The Marcellus Shale Coalition (MSC) said while its members are concerned about the price tag of any new requirements, more pressing questions loom about DEP’s legal authority to advance the rules, given the federal government’s stance.
“While we’re still reviewing the proposal, we do have initial concerns about potential costs as well as DEP’s timing given ongoing federal regulatory activity associated with existing source emissions,” President David Spigelmyer said. “That said, Pennsylvania’s continued success in enhancing air quality, as reflected by DEP’s own data, is occurring alongside and largely due to the Commonwealth’s leading natural gas production position. Again, rather than creating more regulatory uncertainty, it would be prudent for DEP to delay any regulatory proposals until federal rules are finalized.”
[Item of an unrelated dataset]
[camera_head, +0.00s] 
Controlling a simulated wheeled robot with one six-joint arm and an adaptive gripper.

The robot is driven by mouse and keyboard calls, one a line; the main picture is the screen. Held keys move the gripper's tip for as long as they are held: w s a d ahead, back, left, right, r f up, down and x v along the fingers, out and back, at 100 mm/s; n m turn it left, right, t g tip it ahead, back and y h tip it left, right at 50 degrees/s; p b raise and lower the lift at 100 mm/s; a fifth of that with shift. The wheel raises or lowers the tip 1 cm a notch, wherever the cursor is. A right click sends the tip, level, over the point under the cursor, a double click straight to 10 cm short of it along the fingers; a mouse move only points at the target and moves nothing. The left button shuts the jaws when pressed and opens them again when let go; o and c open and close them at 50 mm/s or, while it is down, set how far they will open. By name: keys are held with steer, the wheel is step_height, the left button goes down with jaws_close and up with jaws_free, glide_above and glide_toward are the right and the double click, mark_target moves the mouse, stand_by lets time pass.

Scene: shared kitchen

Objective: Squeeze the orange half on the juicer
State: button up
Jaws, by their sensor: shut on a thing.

While year/year methane emissions and VOCs from unconventional gas well sites and midstream facilities in Pennsylvania increased in 2015, several other pollutants dropped considerably, according to DEP’s latest air emissions inventory. Documents presented to the AQTAC indicated the draft regulations for existing sources would target not only VOC emissions, but they would help reduce methane as a “co-benefit” since both are generated by oil and gas operations.
If the package were to become reality, it would come after DEP implemented in August more robust permitting requirements for new unconventional gas wells and some midstream facilities that were aimed at better controlling methane emissions and other pollution sources, such as VOCs and nitrogen oxides. The steps are part of Gov. Tom Wolf’s broader plan to reduce industry emissions. The proposed rules were hailed by environmental groups.
“Gov. Wolf’s leadership on methane and his recent victory at the polls confirm once again that Pennsylvanians want sensible protections from oil and gas pollution,” said Environmental Defense Fund President Fred Krupp, referring to Wolf’s victory in November for a second term. “The proposal to bring thousands of existing oil and gas facilities under sensible safeguards will help ensure that communities across the state enjoy cleaner, healthier air, and serves as a crucial backstop against efforts in Washington to undue core climate protections.”
Pennsylvania produced 5.4 Tcf of gas last year and is on track to exit 2018 producing 6 Tcf, second only to Texas in nationwide production. Ohio regulators last month also announced plans for more industry air emissions regulations based in part of the Obama-era rules.